Hierher gehören auch zwei weitere eingeschobene B e k e h r u n g s g e s c h i c h t e n: die in der Schutzengel-Predigt als Beispielerzählung angeführte Sinneswandlung eines agnostischen deutschen Gelehrten durch wunderbare Errettung beim Bergabsturz (XIX, 152-155; P 3, 120-122) und die sehr ad hoc eingefügte Episode mit dem Comanchen-Jüngling Schiba-bigk, den Shatterhand erfolgreich zu christlichem Denken erzieht. Der als Mann auftretenden und Männer niederschlagenden Miss Admiral entspricht in der Haupthandlung die androgyne Kolma Puschi, die den um ihre Gunst werbenden Häuptling Tusahga Saritsch wie


//30//

Brunhild im Nibelungenlied beim Zweikampf besiegt (XIX, 530 f.; P 3, 407) - und auf der komischen Ebene korrespondiert dem die Erörterung einer möglichen Geschlechtsumwandlung Pitts und seiner Heirat mit Dick. Ein ähnliches Satyrspiel erfährt auch das in Haupthandlung und Binnenerzählung mehrfach wiederholte Motiv familiärer Anagnorisis, wenn Pitt endlich seine langgesuchten Ziehbrüder Joel und Hosea Holbers wiederfindet - leider als moralisch verkommene Tramps, so daß er auch bei ihnen seinen lästigen Reichtum wieder nicht loswerden kann.

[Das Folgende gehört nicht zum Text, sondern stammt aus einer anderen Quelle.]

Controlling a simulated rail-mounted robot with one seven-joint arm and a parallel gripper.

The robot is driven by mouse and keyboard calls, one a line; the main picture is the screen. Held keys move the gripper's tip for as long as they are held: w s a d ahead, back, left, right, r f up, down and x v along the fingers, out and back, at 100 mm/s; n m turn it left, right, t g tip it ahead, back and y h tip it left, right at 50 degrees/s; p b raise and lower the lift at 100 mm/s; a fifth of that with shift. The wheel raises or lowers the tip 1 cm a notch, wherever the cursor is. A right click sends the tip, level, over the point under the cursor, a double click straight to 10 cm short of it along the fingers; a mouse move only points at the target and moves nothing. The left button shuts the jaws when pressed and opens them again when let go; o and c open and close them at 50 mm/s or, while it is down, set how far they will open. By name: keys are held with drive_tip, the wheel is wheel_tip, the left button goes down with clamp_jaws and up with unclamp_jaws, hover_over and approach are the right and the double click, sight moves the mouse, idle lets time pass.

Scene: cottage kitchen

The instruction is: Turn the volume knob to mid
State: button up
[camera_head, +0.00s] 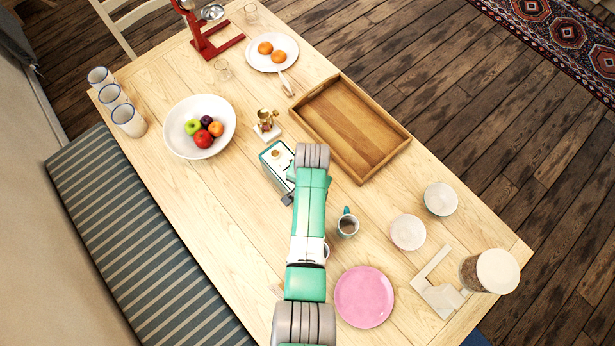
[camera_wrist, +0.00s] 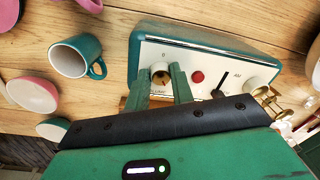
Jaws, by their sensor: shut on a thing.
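The radio is a teal box with a cream front panel; its panel (camera_wrist: 210,58) fills the middle of the wrist view. In the head view its body (camera_head: 275,158) stands on the table, partly covered by my arm. The volume knob (camera_wrist: 160,75) is on the panel's left side, with a partly hidden label under it. My gripper (camera_wrist: 161,82) has its two green fingers on either side of this knob, shut on it. The knob's pointer is too small to read surely. In the head view my arm hides the knob and fingertips.
A red button (camera_wrist: 197,77), a slider (camera_wrist: 222,84) and another knob (camera_wrist: 254,84) sit right of the volume knob. A teal mug (camera_head: 347,226) stands near the radio. A wooden tray (camera_head: 387,155), a brass item (camera_head: 266,121) and a fruit bowl (camera_head: 174,139) are around it.

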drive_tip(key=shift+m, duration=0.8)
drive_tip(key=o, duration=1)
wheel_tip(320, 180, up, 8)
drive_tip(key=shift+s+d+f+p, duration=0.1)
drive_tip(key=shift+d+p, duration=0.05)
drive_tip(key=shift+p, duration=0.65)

Vor allem aber wiederholen sich in den Binnenerzählungen die G r u n d s t r u k t u r e n des ganzen Romans: alle Rätsel werden schließlich gelöst, Fälschungen werden entlarvt und verborgene Identitäten erwiesen, alte Schuld wird aufgedeckt und gesühnt; beim Zusammentreffen von Rot und Weiß erweisen sich nicht die feindlichen Indianer, sondern stets Weiße als die eigentlichen Schurken, - wie in der Haupthandlung, so als explizites "fabula docet" aller Gasthauserzählungen: XV, 116 (P 2, 81), XV, 248 (P 2, 168), XV, 250 (P 2, 170), XV, 425 (P 2, 285); ähnlich dann XIX, 3 (P 3, 8), XIX, 20 (P 3, 21), XIX, 109 (P 3, 88), XIX, 289 (P 3, 224) - und für die Helden der verschiedenen Erzählungen gehen selbst die gefährlichsten Abenteuer schließlich gut aus. Durch diese vorwegnehmende Spiegelung der Gesamtkonstruktion werden die Binnenerzählungen zu strukturellen Vorausdeutungen: sie halten die vorwärtsdrängende Haupthandlung als spannungsstauende Elemente auf und geben zugleich doch dem Leser kleine Winke, wie es mit ihr weitergehen wird. Besonders deutlich wird dieses Moment an den drei Binnenerzählungen auf den ersten 45 Seiten des Romans, die entgegen Schmiedts Ansicht keineswegs »nur in sich spannend« sind(24), sondern die der kaum noch angelaufenen Haupthandlung als mikrokosmische Antizipation vorangestellt werden: das alte R ä t s e l des geheimnisvollen "Mistake Cañon" wird gelöst; das Schuldgefühl des von seiner dunklen V e r g a n g e n h e i t gequälten Josua Hawley, der dort einst irrtümlich einen Freund erschossen hatte, besänftigt Shatterhand als erfolgreicher Seelsorger durch seine Erzählung vom ähnlich schuldlosen Unglück eines alten Schieferdeckers, der seinen vom Schwindel gepackten Sohn vom Turm stürzen mußte, um der Familie wenigstens einen Ernährer zu retten; und diese beiden Aufdeckungsgeschichten erhalten sogleich


//31//

ihre h u m o r e s k e Kontrafaktur in Sam Parkers komischem Eingeständnis einer lange geheimgehaltenen F ä l s c h u n g, seines (in Wahrheit nicht erjagten, sondern geschenkten) ersten Elks.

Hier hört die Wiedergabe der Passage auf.